Ausführlicher Bericht von Thomas Janßen

Welche Bedeutung hat die Botanik, insbesondere die botanische Biodiversitätsforschung, im Hinblick auf die ökonomischen, naturschutzlichen und gesellschaftlichen Herausforderungen unserer Zeit? Und welches Berufsprofil ergibt sich daraus?

Diesen Fragen widmete sich kürzlich die Tagung „Botanists of the Twenty-first Century: Roles, Challenges and Opportunities“, die vom 22.  bis zum 25. September 2014 über 350 Botanikerinnen und Botaniker aus 67 Ländern im UNESCO Hauptquartier in Paris zusammenführte. Konferenzsprachen waren Englisch und Französisch, wobei jederzeit eine Simultanübersetzung verfügbar war. Dies ermöglichte den Zugang zu der Tagung für ein breites Teilnehmerspektrum, welches von Doktoranden über Lehrstuhlinhaber und Regierungsvertreter bis hin zu Mitarbeitern von Nichtregierungsorganisationen und Bewahrern traditionellen Wissens reichte.

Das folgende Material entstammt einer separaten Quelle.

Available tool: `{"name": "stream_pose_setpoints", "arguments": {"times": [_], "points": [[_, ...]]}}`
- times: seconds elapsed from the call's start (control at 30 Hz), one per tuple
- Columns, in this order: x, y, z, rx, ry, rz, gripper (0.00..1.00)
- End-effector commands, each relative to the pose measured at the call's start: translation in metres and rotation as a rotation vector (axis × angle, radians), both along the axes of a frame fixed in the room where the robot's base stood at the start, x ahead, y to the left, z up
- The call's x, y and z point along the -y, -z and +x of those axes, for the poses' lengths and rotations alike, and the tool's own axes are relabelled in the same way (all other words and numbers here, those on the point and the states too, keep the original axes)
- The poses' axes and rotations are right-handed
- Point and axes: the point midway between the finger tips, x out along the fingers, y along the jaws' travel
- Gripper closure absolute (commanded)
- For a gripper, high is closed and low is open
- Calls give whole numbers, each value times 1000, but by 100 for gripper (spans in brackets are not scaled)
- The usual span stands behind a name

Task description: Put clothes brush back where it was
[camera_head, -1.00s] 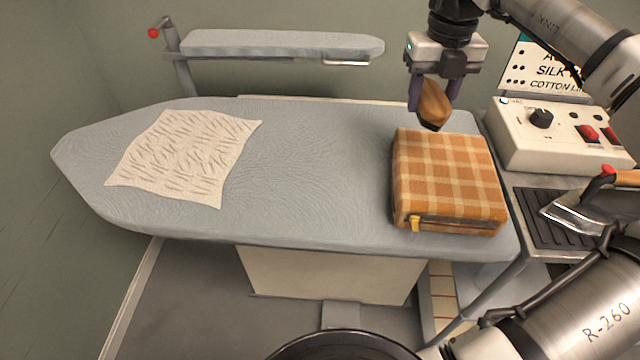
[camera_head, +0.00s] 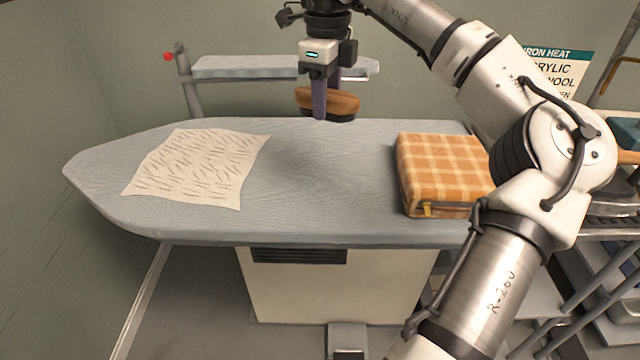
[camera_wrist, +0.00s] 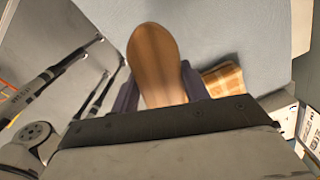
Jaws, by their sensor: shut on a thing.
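The clothes brush (camera_head: 343,101) has a brown wooden back and dark bristles underneath. My gripper (camera_head: 319,108) is shut on it and holds it above the far edge of the ironing board (camera_head: 320,190), left of the checked cushion. In the wrist view the brush's wooden back (camera_wrist: 158,62) sits between the two dark fingers, and its bristles are hidden there. I cannot tell exactly how high it is above the board.
An orange checked cushion (camera_head: 442,165) lies at the board's right end. A wrinkled cream cloth (camera_head: 195,167) lies at its left. A narrow sleeve board (camera_head: 240,67) stands behind. The board's middle is clear. A heat sign (camera_head: 560,75) is at the right, partly hidden by my arm.

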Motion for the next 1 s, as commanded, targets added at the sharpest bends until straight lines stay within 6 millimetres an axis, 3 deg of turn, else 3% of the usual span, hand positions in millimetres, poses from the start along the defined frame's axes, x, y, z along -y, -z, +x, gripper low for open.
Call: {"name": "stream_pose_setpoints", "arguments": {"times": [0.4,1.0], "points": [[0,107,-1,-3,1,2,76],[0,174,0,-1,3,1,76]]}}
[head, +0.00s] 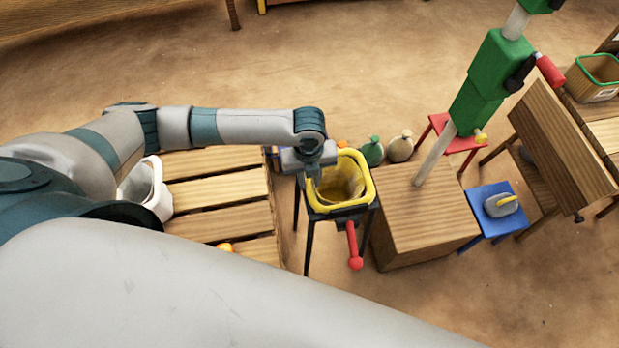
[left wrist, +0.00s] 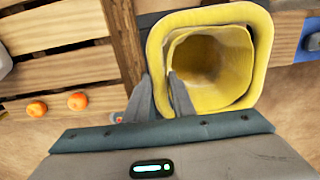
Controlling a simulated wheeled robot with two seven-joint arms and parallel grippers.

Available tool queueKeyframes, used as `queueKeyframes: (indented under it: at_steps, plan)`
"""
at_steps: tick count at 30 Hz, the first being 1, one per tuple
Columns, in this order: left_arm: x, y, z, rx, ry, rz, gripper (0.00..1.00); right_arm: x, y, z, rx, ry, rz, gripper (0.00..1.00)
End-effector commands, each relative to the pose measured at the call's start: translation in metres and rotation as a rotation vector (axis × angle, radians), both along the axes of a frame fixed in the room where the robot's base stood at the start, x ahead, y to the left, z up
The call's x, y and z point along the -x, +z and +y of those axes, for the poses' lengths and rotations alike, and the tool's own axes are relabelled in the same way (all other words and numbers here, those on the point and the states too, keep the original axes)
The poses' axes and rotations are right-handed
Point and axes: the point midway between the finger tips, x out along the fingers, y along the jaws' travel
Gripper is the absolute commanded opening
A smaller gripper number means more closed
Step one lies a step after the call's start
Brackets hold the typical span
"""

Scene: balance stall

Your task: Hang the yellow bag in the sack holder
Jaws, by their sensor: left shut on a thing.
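The yellow bag (head: 362,168) is upright and open at the top, with a thick square rim. It is at the top of the sack holder, a stand with dark legs (head: 308,245) and a red handle (head: 354,245). My left gripper (head: 313,172) is shut on the left side of the bag's rim. In the left wrist view, the fingers (left wrist: 160,88) straddle the near left wall of the yellow bag (left wrist: 262,50), and its inside looks empty. I cannot tell whether the rim rests on the holder, since the bag covers its top. My right gripper is out of view.
A wooden box (head: 425,215) with a pole and green parts stands right of the holder. A slatted pallet (head: 225,185) with a white bag (head: 157,190) is left. Two small sacks (head: 400,147) stand behind. A blue stool (head: 490,225) is farther right.

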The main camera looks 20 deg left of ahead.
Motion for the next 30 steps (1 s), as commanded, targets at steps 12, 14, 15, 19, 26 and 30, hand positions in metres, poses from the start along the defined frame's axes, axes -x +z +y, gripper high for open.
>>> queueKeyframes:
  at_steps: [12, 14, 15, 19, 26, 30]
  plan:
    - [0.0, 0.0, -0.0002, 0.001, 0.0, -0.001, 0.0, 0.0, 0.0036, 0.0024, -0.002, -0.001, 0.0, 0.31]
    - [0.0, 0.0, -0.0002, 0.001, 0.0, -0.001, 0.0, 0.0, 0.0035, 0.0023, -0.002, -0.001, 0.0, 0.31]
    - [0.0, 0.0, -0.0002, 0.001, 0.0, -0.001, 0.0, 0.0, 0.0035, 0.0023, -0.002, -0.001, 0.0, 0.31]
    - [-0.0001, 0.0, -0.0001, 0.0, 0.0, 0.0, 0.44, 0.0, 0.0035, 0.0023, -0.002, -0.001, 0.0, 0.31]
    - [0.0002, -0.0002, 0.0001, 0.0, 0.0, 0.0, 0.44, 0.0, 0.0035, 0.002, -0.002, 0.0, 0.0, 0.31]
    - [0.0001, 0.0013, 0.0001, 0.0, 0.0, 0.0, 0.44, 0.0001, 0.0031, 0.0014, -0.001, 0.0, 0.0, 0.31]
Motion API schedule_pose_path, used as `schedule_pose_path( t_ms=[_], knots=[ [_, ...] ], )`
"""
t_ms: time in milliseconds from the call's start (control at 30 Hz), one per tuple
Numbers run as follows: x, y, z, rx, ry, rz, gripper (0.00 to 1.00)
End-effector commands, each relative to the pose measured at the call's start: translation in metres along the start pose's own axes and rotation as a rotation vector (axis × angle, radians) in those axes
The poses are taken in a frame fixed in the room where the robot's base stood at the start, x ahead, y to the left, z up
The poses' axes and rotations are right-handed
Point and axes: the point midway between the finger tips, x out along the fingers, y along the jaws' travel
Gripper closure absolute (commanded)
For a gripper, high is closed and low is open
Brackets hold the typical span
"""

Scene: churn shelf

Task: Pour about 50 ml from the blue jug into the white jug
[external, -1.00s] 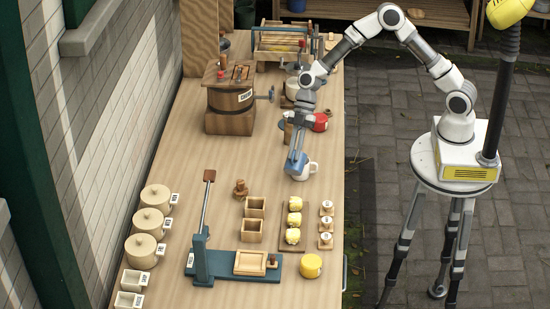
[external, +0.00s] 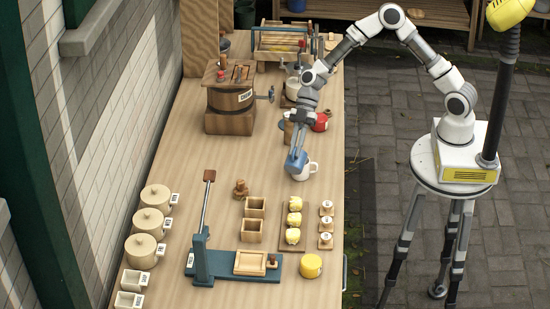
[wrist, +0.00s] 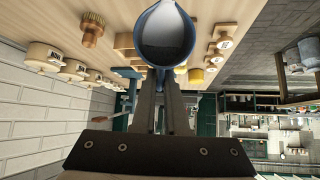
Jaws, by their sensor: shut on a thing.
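The blue jug (external: 294,162) is held in my gripper (external: 300,149), whose fingers are shut on it. The jug is off the table and looks tilted, close beside and partly over the white jug (external: 307,170). In the wrist view the blue jug's mouth (wrist: 166,38) faces the camera, with a pale grey interior and a spout at the top edge. The white jug stands on the table, its left part hidden behind the blue one. I cannot see a stream or the white jug's inside.
A wooden churn (external: 231,97) stands behind to the left, and a red pot (external: 320,122) is just behind the jugs. In front are wooden boxes (external: 253,231), a board of yellow pieces (external: 292,237) and a blue lever press (external: 222,264). Table left of the jugs is clear.

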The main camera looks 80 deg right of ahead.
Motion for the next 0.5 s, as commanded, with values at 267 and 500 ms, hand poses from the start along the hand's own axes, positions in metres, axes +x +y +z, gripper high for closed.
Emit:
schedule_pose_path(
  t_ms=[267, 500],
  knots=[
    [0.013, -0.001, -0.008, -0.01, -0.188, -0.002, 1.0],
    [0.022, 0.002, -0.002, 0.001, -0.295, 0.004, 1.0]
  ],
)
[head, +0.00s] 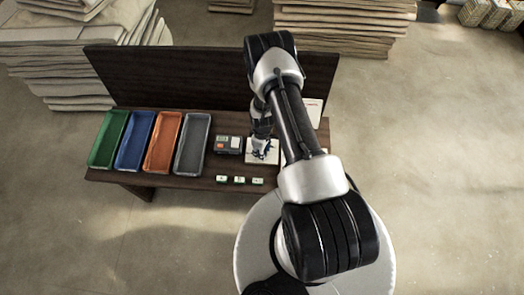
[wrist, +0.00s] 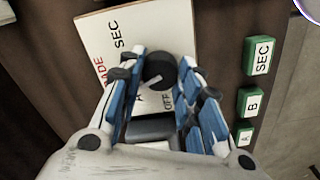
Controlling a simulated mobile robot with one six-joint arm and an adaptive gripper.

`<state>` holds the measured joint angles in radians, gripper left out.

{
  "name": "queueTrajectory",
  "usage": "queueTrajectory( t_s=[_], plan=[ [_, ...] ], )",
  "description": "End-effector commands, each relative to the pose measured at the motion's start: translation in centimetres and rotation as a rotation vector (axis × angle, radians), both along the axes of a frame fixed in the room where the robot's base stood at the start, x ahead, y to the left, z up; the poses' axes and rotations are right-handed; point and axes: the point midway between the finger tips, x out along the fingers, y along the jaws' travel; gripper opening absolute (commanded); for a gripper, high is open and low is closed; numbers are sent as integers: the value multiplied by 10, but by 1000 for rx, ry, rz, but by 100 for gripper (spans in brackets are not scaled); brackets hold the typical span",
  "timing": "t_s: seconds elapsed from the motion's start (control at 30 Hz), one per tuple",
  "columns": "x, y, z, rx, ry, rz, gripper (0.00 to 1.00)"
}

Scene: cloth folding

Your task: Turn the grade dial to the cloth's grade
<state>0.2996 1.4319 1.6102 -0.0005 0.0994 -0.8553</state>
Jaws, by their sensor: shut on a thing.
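The grade dial is a black round knob (wrist: 160,68) on a white plate (wrist: 97,35) in the wrist view. The plate reads "SEC", "A" and "OFF", with part of a red word at its left edge. My gripper (wrist: 163,82) has its blue fingers on both sides of the knob and is shut on it. A pale mark on the knob points down-left in the picture, towards the "A"; fingers hide part of the scale. In the head view my gripper (head: 262,150) is over the plate (head: 274,158). I cannot make out a cloth.
Green blocks marked SEC (wrist: 258,56), B (wrist: 251,103) and A (wrist: 244,137) stand near the table's front edge. A dark device (head: 229,145) sits left of the plate. Green (head: 108,139), blue (head: 135,139), orange (head: 163,142) and grey (head: 191,143) trays fill the table's left.

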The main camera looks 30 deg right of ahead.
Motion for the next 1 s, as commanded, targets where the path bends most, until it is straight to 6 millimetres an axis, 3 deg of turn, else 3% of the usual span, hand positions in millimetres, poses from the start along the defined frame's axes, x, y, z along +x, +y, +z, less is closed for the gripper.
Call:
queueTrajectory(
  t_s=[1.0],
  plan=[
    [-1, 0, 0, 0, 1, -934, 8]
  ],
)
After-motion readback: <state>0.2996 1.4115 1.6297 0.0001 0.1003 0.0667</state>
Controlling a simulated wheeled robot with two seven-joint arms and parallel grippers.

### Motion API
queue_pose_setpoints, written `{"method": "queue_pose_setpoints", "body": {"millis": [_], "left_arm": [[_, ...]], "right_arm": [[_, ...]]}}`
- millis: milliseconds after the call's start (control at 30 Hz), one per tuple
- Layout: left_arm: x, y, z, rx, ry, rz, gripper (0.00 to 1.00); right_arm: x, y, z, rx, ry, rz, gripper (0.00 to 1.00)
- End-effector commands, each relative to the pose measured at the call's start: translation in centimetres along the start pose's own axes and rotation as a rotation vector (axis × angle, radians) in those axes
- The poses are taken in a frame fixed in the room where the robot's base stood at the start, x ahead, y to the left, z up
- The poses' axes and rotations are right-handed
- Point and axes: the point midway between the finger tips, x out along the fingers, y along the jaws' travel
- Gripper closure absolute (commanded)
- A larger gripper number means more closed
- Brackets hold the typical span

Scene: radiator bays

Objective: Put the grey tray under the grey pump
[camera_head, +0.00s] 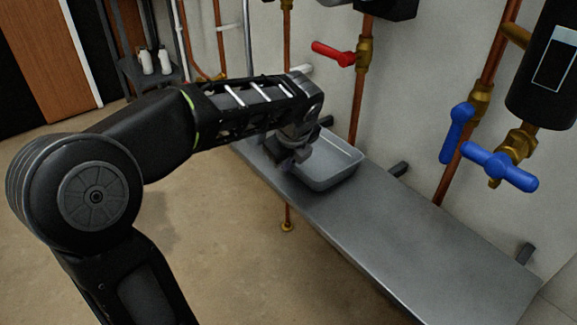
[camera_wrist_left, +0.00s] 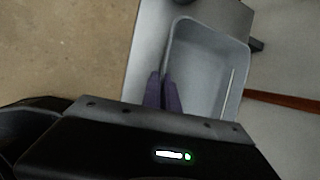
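The grey tray (camera_head: 335,178) is an open rectangular pan at the far part of a metal shelf; it also shows in the left wrist view (camera_wrist_left: 208,32). My left gripper (camera_head: 295,162) is at the tray's near left side. In the left wrist view its two dark fingers (camera_wrist_left: 164,92) are close together, one on each side of the tray's wall, and look shut on it. I cannot tell whether the tray rests on the shelf or is slightly raised. No pump is clearly identifiable; a dark body (camera_head: 392,8) is cut off at the top edge. My right gripper is not in view.
The metal shelf (camera_head: 430,245) is bare toward the near right. Above it, copper pipes carry a red-handled valve (camera_head: 333,53) and blue-handled valves (camera_head: 500,167). A black cylinder (camera_head: 545,75) hangs at right. White bottles (camera_head: 155,62) stand on a dark rack at the back left.

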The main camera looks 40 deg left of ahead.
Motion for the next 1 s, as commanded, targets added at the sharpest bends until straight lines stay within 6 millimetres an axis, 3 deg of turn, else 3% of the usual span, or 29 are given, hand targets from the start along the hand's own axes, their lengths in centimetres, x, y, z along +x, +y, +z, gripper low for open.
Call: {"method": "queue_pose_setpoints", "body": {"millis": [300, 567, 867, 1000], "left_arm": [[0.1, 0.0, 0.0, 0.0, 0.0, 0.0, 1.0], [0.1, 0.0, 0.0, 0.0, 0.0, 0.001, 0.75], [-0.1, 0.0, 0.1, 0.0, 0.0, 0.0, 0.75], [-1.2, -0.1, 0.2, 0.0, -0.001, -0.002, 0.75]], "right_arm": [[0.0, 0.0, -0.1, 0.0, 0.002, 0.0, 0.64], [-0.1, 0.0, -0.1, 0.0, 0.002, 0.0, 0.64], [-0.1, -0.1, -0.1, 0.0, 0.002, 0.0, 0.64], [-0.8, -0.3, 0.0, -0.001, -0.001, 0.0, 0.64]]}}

Wissenschaft und Forschung für die Zukunft

Schon die Grußworte der Generaldirektorin der Organisation der Vereinten Nationen für Bildung, Wissenschaft und Kultur, Irina Bokova, umrissen die ehrgeizigen Ziele der Tagung: gemeinsam zu überlegen,

  • wie sich die botanische Wissenschaft von morgen aufstellen sollte, um bestmöglich gesellschaftlich wirksam zu werden, und auch
  • welches Rollenverständnis Botanikerinnen und Botaniker dabei von sich haben sollten sowie
  • welche Methoden und Forschungsgebiete sich im Rahmen internationaler Kooperation anbieten.

Vier Perspektiven der Biodiversitätsforschung

Die weiteren Grußworte von Gilles Boeuf, Generaldirektor des Museum national d’Histoire naturelle in Paris, sowie von Stephen Blackmore, Chair von Botanic Gardens Conservation International sowie des Darwin Expert Committee, zielten in dieselbe Richtung: die Erhaltung und Erforschung der pflanzlichen Biodiversität unter Nutzung bewährter und neuer Methoden als wesentliche Voraussetzung für jedes der vier Themenfelder der Tagung:

  • Wirtschaft: Welches Wissen ist für eine nachhaltige und ressourcenschonende Wirtschaft erforderlich? (Montag, 22. Sept.)
  • Umwelt: Welches Wissen ist erforderlich, um  Klimawandel, Umweltzerstörung und Artensterben zu bremsen? (Montag und Dienstag, 22. und 23. Sept.)
  • Gesellschaft: Welche Strategien sind notwendig, um Problemen der Globalisierung, Verstädterung und Nahrungsmittelverfügbarkeit zu begegnen und um die Bewahrung traditionellen Wissens zu fördern? (Dienstag, 23. Sept.)
  • Ausbildung: Welche Kenntnisse und welche Werkzeuge sind notwendig, um botanisches Fachwissen zu erzeugen und weltweit verfügbar zu machen? (Mittwoch, 24. Sept.)

Dieser ambitionierten Ausformulierung der Themenfelder im Tagungsprogramm entsprachen die Vorträge in den folgenden Tagen nicht immer vollständig. In Anbetracht der Kürze der Zeit, der Vielfalt der anwesenden Interessenvertreter und der enormen thematischen Breite,  soll dies allerdings nicht als Kritik sondern muss als Notwendigkeit verstanden werden.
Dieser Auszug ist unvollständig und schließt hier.